En effet, et cela contraste aussi avec le rôle pris par la Lituanie qui s’affiche comme l’un des principaux soutiens au mouvement démocratique à l’œuvre au Bélarus.
La Lituanie s’est défendue en déclarant qu’elle n’avait pas livré les drones. Elle a affirmé avoir suspendu toute assistance financière au Bélarus. De son côté, le service d’action extérieure de l’Union a souligné le fait que ces drones n’ont pas encore été utilisés par les forces de l’ordre du Bélarus.
Terminons par un état des lieux des mesures prises par les Etats pour faire à la pandémie actuelle.
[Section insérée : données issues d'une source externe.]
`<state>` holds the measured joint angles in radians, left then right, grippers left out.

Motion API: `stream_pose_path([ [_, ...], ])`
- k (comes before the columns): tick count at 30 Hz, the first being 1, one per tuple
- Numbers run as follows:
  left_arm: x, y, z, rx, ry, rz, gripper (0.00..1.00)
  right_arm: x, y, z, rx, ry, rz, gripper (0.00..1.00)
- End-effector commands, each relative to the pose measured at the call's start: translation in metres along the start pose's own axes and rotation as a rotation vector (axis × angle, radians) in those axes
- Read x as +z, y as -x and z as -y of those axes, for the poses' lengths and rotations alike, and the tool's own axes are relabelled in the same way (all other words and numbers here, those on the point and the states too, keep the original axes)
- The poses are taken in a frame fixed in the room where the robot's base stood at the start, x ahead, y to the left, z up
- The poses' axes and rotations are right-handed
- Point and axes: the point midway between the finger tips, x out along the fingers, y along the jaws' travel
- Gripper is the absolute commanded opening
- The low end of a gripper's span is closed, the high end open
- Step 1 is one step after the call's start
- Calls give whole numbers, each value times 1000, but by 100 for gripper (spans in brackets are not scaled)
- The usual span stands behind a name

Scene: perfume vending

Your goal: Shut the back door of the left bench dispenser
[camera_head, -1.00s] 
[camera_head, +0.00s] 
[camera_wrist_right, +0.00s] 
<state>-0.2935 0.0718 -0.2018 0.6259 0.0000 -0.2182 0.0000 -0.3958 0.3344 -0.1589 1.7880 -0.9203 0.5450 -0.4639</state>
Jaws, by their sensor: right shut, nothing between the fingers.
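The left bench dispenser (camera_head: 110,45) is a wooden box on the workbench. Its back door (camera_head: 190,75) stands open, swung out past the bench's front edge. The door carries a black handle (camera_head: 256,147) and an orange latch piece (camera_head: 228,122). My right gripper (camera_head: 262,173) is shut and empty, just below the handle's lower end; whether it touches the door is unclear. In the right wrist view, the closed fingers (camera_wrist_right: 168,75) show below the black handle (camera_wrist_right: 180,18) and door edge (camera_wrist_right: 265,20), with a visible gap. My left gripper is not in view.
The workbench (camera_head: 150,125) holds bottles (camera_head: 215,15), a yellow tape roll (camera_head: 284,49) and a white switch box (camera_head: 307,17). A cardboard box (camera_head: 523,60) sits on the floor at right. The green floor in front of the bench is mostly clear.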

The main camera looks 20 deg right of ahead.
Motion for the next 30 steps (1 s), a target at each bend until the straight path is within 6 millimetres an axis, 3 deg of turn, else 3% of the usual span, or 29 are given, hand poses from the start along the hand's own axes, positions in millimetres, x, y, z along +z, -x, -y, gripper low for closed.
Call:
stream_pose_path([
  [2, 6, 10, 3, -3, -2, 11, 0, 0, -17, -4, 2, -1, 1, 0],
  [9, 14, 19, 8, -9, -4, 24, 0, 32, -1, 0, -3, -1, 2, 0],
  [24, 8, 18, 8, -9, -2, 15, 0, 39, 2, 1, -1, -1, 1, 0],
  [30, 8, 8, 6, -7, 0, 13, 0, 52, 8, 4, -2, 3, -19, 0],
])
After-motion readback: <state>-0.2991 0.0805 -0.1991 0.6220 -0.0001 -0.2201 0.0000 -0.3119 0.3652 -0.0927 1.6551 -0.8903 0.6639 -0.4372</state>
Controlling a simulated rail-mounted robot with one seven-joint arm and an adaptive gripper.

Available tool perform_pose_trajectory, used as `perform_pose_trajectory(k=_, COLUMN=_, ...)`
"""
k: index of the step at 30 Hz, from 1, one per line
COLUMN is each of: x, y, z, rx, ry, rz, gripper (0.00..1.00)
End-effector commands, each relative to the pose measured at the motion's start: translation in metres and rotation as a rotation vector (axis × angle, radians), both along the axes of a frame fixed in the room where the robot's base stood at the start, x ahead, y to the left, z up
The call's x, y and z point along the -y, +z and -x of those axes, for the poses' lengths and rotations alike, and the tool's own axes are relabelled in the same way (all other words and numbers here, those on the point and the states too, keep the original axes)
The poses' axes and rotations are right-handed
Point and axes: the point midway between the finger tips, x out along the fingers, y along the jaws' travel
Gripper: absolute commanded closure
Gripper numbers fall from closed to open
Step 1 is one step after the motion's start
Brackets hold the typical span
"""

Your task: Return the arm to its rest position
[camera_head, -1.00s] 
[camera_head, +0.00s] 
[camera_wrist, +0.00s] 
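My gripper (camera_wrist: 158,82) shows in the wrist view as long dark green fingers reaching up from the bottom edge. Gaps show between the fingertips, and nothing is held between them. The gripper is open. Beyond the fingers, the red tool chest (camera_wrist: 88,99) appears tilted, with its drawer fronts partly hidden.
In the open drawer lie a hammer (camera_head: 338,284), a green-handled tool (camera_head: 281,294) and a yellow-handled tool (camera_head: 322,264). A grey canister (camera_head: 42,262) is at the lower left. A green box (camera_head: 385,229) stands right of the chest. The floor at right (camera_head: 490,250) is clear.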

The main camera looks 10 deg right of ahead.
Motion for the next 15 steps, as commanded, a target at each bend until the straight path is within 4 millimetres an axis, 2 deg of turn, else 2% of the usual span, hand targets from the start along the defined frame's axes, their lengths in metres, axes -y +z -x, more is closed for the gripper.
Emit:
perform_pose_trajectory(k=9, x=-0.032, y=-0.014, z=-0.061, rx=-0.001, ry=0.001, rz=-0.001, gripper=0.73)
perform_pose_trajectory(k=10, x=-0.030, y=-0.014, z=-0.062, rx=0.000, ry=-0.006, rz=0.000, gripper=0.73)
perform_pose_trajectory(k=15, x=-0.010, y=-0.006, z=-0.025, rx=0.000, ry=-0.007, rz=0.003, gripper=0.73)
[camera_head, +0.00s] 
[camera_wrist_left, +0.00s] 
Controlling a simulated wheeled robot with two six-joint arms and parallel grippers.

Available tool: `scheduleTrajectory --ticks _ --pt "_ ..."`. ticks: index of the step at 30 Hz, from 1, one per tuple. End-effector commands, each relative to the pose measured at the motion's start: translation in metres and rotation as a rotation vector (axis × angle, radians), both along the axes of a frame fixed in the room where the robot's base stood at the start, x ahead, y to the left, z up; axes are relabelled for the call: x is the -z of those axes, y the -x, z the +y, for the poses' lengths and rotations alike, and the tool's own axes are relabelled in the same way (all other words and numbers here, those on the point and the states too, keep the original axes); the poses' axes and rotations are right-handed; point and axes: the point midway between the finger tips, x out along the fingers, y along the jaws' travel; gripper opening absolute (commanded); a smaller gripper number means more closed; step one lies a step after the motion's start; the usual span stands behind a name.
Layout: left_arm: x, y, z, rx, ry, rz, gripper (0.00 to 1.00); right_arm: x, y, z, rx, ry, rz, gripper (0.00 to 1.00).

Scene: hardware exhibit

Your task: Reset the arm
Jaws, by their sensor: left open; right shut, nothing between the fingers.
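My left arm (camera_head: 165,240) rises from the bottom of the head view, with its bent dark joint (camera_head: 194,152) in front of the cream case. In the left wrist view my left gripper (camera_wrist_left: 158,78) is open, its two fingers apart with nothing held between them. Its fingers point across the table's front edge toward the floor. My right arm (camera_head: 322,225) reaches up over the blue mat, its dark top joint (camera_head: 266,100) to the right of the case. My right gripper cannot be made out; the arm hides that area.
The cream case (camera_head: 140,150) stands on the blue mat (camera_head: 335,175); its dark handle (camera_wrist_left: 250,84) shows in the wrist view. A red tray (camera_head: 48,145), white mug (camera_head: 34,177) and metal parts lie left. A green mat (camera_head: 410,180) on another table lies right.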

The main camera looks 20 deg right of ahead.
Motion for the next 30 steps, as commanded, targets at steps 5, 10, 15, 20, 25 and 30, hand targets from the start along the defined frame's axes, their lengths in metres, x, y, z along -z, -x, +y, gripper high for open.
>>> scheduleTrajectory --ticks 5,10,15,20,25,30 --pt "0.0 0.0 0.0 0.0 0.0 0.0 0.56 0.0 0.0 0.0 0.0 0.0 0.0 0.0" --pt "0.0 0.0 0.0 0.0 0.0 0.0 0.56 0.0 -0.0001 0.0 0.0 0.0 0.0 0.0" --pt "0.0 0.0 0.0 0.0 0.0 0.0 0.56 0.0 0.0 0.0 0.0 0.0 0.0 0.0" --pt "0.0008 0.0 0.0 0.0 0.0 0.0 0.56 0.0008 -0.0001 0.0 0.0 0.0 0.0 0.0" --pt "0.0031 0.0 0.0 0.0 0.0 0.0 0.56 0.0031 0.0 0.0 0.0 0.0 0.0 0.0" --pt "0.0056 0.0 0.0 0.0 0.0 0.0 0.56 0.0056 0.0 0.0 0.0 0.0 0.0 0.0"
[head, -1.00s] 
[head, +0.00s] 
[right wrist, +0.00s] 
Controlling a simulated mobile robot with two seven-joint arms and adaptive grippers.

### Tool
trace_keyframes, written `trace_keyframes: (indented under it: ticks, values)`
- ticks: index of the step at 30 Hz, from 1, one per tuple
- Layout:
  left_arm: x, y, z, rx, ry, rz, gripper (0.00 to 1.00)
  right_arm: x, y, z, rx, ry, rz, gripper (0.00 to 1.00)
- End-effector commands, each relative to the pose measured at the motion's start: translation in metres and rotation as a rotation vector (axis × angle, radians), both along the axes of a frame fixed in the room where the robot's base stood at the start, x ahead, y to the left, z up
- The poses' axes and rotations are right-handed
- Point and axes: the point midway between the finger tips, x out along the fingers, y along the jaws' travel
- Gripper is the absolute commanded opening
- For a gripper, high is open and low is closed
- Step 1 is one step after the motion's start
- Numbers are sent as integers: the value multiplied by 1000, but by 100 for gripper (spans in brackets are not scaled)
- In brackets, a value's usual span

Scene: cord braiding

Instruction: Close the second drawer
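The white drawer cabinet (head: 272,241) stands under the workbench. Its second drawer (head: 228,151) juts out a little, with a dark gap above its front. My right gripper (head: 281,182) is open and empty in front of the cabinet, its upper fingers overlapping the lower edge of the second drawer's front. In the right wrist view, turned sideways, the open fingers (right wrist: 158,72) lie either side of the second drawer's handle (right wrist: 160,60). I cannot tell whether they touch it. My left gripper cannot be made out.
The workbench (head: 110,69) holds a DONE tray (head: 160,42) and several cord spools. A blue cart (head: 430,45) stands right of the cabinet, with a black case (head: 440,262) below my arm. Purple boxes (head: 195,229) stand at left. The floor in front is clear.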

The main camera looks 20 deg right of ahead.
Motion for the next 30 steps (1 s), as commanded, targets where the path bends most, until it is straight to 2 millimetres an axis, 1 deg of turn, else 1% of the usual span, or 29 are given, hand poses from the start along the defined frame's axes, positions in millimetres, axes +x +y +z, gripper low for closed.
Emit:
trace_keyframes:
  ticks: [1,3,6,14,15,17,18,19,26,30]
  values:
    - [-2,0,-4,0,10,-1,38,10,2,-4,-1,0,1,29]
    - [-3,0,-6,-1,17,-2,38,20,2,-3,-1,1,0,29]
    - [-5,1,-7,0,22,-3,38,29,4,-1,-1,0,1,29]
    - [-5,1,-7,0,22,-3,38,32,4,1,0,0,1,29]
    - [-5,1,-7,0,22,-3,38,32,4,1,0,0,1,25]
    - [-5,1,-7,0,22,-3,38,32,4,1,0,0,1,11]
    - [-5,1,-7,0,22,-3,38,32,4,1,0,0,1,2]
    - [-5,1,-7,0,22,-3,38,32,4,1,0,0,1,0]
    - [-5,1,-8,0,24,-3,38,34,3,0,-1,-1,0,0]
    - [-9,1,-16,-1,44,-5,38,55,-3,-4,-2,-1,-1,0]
Le gouvernement irlandais a pris une décision très forte, en s’opposant à l’avis des experts qui réclamaient un reconfinement ?
Tout à fait, le comité d’experts a fait une volte-face en demandant un reconfinement national suite à la recrudescence des cas. Michael Martin, premier ministre irlandais depuis trois mois, n’a pas suivi cet avis, pour des raisons économiques principalement. Le ministre des finances irlandais, Paschal Donohoe, craignait un risque élevé pour les capacités d’emprunts de l’Irlande, qui a déjà une dette publique de 20 milliards d’euros pour cette année.
En Belgique, le gouvernement a acté de nouvelles mesures restrictives à partir de vendredi. Les bars fermeront à 23 heures et seules 4 personnes pourront s’asseoir à chaque table. De manière générale, il sera permis d’avoir des contacts avec trois personnes.
En Italie, le port du masque pourrait être généralisé partout à l’extérieur. En Espagne, Madrid est en confinement partiel, les gens ne peuvent sortir que pour des besoins de première nécessité travailler, aller chez le médecin ou acheter de la nourriture.